Arkansas Online

UALR to close out its time in Sun Belt

MITCHELL GLADSTONE

Throughout the year, the University of Arkansas-Little Rock has referred to its athletic seasons as one last trip around the Sun Belt Conference.

That journey will reach its final destination today when the Trojans’ baseball team plays in the Sun Belt Tournament with a play-in game against Appalachian State in Montgomery, Ala. After more than three decades in the league, UALR will depart for the Ohio Valley Conference.

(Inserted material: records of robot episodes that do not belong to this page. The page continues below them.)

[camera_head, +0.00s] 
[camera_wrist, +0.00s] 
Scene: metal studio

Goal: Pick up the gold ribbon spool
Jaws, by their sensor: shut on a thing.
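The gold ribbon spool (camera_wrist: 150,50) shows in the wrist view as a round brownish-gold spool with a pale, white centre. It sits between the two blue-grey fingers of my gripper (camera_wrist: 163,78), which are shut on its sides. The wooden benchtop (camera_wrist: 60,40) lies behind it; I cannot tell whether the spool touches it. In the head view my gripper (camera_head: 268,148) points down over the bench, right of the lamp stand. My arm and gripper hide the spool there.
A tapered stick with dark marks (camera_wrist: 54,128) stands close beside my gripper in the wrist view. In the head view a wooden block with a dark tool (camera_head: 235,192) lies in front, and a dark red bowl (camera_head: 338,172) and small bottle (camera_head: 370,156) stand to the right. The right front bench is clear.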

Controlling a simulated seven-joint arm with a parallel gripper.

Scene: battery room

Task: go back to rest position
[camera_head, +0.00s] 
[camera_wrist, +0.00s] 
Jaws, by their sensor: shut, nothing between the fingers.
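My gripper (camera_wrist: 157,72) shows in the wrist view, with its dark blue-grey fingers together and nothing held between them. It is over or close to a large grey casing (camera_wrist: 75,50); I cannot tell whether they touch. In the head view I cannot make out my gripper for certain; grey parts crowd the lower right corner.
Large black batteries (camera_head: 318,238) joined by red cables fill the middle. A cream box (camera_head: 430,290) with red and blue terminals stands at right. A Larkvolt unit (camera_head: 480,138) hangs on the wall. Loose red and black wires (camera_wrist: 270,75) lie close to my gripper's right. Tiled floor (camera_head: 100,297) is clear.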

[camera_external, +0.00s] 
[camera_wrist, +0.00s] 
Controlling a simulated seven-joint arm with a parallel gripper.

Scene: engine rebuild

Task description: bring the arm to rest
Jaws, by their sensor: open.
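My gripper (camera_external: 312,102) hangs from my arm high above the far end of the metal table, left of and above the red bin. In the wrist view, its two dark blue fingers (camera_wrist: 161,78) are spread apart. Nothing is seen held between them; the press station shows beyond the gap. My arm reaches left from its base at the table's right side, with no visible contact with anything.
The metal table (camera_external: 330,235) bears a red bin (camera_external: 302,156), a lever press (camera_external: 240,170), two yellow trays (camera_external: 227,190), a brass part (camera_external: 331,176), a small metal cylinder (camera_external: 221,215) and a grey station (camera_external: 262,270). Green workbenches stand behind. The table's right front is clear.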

Trojans Coach Chris Curry said he’ll miss the Sun Belt, but acknowledges the league — currently with three top-30 RPI teams and six in the top-100 plus incoming members Southern Miss (No. 13) and Old Dominion (No. 45) — is vastly different than the one he encountered upon taking over at UALR eight years ago.

“It’s a difficult league and we’ve never backed down from playing against good teams,” Curry said. “But at the same time, you want to be paired in a league and compete against teams that you like you have every opportunity to win the ballgame — just as they do.

“With the Sun Belt kind of going all chips in on football, not having it makes [a move to the Ohio Valley make] sense.”

As of Sunday, D1Baseball. com projects Sun Belt member Georgia Southern as an NCAA regional host and Texas State as a No. 2 seed. If the Trojans beat the Mountaineers this afternoon, they’ll face one of those two teams Wednesday.

Coastal Carolina is also a No. 2 seed in the D1Baseball projected bracket and Louisiana-Lafayette is currently listed as one of the first four teams out of the tournaments.

Against those four teams this season, UALR went 2-10 with one of the two victories coming Friday against the Ragin’ Cajuns as Hayden Arnold — today’s starter — pitched a complete-game, twohit shutout.

By comparison, the Ohio Valley has just two teams in the latest RPI top 100. One of them is Belmont, which will depart the conference at the end of the year.

Part of the reason for the difference in overall strength is the Sun Belt’s geography and commitment to challenging itself during nonconference play.

With fertile recruiting territory across the South, Sun Belt teams are able to find strong local talent, and schools throughout the league have fervent support — Coastal Carolina won the College World Series in 2016.

Curry also noted that the Sun Belt has encouraged its members to play high-major opposition. This season alone, UALR went to Arkansas, Texas State knocked off the likes of Texas and Arizona, and Georgia Southern has played Tennessee, Georgia, Florida State and Georgia Tech.

But there’s also the financial element of things. UALR and Texas-Arlington — the Sun Belt’s two non-football-playing programs — finished in the bottom five of the conference’s baseball standings.

The athletic departments that claim the Sun Belt’s top two baseball teams, Texas State and Georgia Southern, each generated at least $7.7 million in revenue through football alone, per the U.S. Department of Education’s Equity in Athletics Data Analysis.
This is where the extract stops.